* Short task: Starting at the line with "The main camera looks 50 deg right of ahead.", transcribe each line through the final one, both included, and add nothing.

* Supplied data:
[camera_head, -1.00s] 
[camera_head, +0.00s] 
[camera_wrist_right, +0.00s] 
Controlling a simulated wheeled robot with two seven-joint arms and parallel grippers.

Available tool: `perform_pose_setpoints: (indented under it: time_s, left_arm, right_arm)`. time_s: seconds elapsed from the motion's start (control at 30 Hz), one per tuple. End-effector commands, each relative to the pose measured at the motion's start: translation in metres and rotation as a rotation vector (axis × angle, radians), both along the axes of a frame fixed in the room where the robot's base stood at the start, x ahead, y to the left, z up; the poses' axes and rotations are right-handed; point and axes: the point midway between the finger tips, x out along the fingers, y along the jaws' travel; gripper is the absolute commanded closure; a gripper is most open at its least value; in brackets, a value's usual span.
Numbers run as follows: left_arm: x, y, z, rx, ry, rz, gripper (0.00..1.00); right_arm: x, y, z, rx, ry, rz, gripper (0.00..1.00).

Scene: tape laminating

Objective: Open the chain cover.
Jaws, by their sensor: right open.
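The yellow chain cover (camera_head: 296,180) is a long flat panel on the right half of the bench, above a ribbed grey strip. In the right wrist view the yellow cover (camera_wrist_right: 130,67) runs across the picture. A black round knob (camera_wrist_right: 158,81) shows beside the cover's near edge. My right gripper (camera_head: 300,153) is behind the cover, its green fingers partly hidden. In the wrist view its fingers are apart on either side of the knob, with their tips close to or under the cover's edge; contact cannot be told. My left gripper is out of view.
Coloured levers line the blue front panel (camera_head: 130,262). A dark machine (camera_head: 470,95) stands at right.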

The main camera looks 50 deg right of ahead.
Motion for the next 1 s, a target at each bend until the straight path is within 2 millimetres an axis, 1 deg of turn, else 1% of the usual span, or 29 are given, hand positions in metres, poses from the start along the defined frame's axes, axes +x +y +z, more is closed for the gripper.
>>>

* Task result:
The main camera looks 50 deg right of ahead.
Motion for the next 1 s, a target at each bend until the straight path is within 2 millimetres an axis, 1 deg of turn, else 1% of the usual span, or 29 are given, hand positions in metres, poses from the start along the defined frame's axes, axes +x +y +z, more is closed for the gripper.
>>>

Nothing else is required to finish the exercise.